____ Stored data

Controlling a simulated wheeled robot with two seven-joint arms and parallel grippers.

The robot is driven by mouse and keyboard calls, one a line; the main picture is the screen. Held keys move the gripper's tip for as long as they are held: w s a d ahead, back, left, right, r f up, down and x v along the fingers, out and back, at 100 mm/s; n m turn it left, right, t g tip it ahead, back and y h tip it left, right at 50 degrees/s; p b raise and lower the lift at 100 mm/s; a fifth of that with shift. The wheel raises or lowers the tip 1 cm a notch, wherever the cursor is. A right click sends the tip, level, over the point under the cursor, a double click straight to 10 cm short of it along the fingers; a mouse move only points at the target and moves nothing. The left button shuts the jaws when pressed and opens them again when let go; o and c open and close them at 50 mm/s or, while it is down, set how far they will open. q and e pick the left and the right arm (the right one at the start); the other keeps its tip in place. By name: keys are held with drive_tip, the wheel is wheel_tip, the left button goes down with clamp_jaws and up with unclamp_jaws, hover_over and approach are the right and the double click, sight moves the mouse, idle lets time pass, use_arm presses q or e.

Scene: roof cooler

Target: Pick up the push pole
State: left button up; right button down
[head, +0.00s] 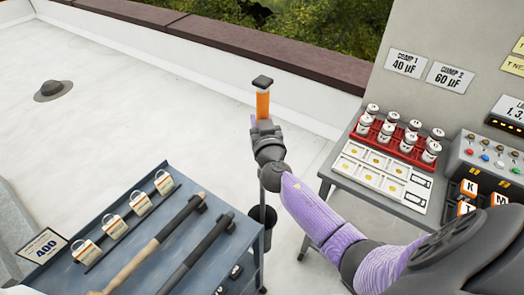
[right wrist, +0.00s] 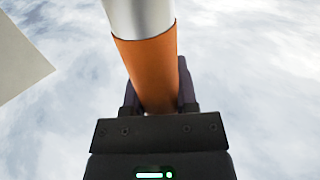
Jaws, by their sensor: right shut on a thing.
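The push pole (head: 263,103) has an orange grip and a dark cap on top. My right gripper (head: 264,124) is shut around the orange part. In the right wrist view the orange sleeve of the pole (right wrist: 148,65) sits between the fingers of my gripper (right wrist: 158,95), with a pale metal section beyond it. Whether the pole's lower end is inside the holder cannot be told. My left gripper is not in view.
A blue-grey cart (head: 130,262) with padlock-like tags and two rods stands at the lower left. A table at right carries a red rack (head: 383,137) of white canisters and a button box (head: 490,160). A roof vent (head: 53,91) lies far left.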

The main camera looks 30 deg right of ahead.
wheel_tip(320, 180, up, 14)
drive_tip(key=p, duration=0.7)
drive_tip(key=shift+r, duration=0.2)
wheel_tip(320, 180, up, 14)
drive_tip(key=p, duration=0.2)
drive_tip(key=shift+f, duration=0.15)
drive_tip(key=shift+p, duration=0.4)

________

Given problem: Report only how many lines of the listing hold the word "down".

Answer below: 2